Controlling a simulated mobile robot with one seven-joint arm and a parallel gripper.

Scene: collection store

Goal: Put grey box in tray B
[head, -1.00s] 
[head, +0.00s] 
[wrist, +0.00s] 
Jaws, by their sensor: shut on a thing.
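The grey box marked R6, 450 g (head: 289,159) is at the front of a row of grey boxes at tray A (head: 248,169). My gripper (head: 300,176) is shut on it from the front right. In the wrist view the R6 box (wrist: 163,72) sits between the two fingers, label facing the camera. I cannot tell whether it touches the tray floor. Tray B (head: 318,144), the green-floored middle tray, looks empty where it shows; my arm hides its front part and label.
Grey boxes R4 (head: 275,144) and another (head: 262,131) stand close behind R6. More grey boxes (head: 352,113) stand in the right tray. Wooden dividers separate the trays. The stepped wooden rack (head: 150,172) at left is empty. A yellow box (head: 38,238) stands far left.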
************
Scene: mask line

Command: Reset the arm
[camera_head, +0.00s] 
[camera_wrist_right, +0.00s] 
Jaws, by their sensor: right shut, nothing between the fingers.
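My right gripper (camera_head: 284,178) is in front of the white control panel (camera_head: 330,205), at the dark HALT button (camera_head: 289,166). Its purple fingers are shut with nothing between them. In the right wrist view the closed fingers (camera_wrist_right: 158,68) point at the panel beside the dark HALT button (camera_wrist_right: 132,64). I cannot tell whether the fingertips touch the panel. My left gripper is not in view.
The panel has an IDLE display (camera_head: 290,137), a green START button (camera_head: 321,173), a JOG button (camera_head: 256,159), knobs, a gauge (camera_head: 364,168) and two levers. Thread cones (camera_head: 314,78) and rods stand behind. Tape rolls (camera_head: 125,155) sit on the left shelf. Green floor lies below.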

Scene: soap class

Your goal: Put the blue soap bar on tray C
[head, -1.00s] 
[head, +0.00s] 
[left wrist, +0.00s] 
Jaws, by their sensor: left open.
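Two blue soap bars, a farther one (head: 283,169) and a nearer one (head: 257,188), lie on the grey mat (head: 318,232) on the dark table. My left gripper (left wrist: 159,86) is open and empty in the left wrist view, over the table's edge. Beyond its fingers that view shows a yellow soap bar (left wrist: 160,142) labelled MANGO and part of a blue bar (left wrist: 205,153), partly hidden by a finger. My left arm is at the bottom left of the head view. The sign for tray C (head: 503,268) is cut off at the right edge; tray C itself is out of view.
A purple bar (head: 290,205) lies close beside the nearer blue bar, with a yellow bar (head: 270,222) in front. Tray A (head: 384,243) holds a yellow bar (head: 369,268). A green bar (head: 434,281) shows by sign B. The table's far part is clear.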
************
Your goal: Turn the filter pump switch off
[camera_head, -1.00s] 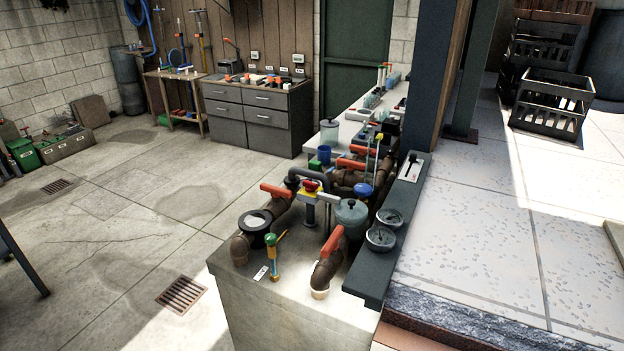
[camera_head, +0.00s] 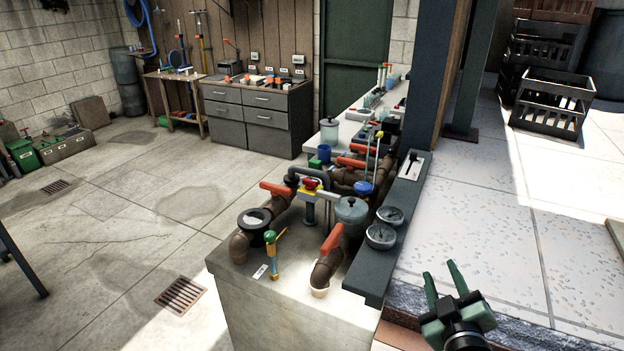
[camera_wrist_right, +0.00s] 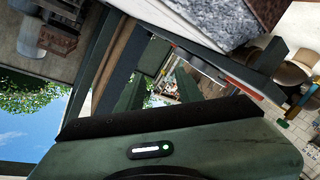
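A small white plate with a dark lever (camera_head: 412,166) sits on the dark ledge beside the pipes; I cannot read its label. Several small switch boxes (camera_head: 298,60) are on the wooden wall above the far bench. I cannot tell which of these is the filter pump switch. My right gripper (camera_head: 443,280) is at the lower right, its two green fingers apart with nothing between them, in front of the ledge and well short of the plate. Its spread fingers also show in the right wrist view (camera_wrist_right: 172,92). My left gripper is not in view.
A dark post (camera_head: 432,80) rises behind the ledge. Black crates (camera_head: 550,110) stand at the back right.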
************
Emit only the lines from the one containing "Scene: soap class" through the one containing "[left wrist, +0.00s]", copied exactly.

▶ PROBLEM SOLUTION:
Scene: soap class

Your goal: Put the blue soap bar on tray C
[head, -1.00s] 
[head, +0.00s] 
[left wrist, +0.00s] 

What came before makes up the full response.